The Canadian Tourism Commission's US Media Team convinced her that it'd be a cool idea to collaborate with them in 2006 to create the menu for CELSIUS! A Canadian Lounge, in Bryant Park, deep in the heart of New York City's Financial District. In April, 2007 she was the keynote speaker, sponsored by Ontario Tourism, at the CTC's Media Marketplace, the annual event in the U.S. that promotes Canadian tourism to the top travel communicators in America.

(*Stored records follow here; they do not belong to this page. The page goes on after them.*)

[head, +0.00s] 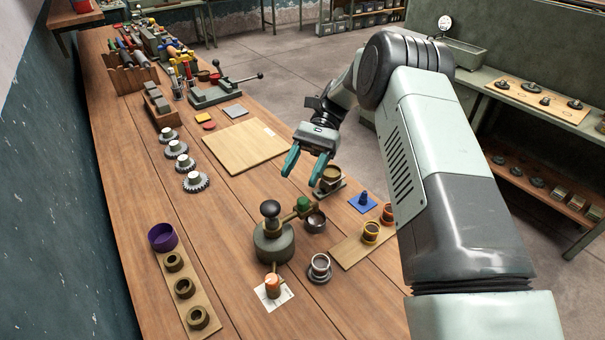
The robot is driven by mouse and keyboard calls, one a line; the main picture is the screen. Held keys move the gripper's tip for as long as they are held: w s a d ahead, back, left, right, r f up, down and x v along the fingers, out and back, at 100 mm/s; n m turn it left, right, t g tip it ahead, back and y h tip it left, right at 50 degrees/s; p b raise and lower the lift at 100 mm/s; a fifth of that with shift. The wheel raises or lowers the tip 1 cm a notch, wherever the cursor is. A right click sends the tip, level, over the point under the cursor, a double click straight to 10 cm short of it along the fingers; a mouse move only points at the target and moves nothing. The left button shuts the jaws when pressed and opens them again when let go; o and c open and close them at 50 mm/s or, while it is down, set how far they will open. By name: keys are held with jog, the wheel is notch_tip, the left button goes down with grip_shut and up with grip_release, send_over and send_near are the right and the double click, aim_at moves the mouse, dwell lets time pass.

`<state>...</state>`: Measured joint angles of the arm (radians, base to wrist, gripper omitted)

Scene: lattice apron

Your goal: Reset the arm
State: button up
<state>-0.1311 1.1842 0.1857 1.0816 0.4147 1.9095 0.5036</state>
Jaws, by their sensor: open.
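My gripper (305,162) has two teal fingers, spread apart with nothing between them. It hangs above the right part of the wooden bench (225,225), its fingertips pointing down and toward the camera. A small brass-coloured cup on a grey base (330,180) is just right of and below the fingertips; I cannot tell the exact gap. My arm reaches in from the lower right and bends over at the top, hiding part of the bench's right edge.
A light board (230,155) lies left of my gripper. A dark round device with a knob (272,240) stands nearer, by a metal bowl (315,221). A blue plate with a peg (363,201) lies to the right. Gears (195,181) line the left. The front-left bench is partly clear.

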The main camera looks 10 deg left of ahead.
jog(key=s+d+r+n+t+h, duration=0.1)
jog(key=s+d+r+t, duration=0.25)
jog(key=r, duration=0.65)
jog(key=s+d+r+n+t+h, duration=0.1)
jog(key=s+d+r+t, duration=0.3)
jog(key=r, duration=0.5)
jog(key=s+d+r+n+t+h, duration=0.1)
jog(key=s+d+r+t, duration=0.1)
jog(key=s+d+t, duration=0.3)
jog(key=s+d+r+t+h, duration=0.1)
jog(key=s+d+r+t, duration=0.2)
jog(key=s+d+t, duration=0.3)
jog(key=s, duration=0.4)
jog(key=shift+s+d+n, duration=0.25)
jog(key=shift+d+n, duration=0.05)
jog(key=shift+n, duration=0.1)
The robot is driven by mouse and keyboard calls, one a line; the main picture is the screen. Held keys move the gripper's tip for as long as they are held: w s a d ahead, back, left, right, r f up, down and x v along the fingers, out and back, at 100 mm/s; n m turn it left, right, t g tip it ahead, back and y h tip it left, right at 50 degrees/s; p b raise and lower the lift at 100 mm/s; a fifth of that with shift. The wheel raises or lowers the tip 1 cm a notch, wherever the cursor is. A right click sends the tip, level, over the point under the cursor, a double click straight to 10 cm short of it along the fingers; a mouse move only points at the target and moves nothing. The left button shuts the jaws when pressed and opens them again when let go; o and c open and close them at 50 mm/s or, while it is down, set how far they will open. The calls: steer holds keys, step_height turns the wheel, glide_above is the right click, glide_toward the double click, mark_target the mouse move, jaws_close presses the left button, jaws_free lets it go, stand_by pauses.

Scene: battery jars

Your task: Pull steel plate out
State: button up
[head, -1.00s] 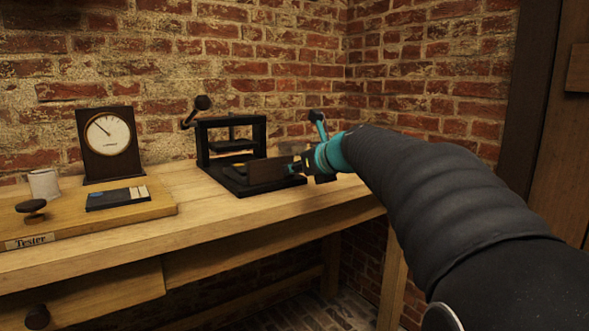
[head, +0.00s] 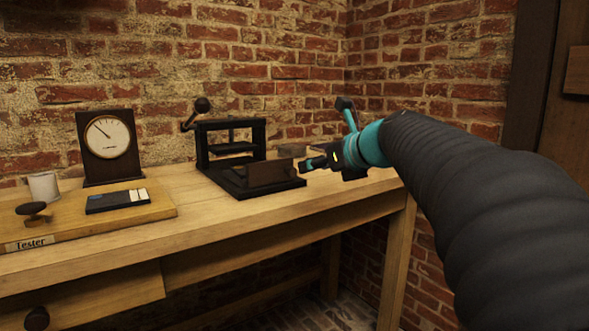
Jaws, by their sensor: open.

On July 7, 2003, started a nation-wide backyard/lakeside/main street Canadian beef barbecue. Billed as Canada Day 2! The World’s Longest Barbecue, it was conceived in support of Canadian agriculture and specifically the beleaguered beef industry. An invitation was issued and on Saturday, August 2, 2003 at 6 p.m. in whatever time zone they were in, thousands of Canadians participated, some from as far a field as Baffin Island, Japan, Australia and the U.K. The grassroots of Canada, wherever they were, played – they also spoke! It was an overwhelming success! In every region, real Canadians barbecued real Canadian cuisine.
In 2004 and in 2005, she issued a similar challenge only this time Canadians were encouraged to toss all sorts of Canadian ingredients onto their grills. Across the land nearly 900 parties were registered. Thousands participated. Theirs was a menu of stories.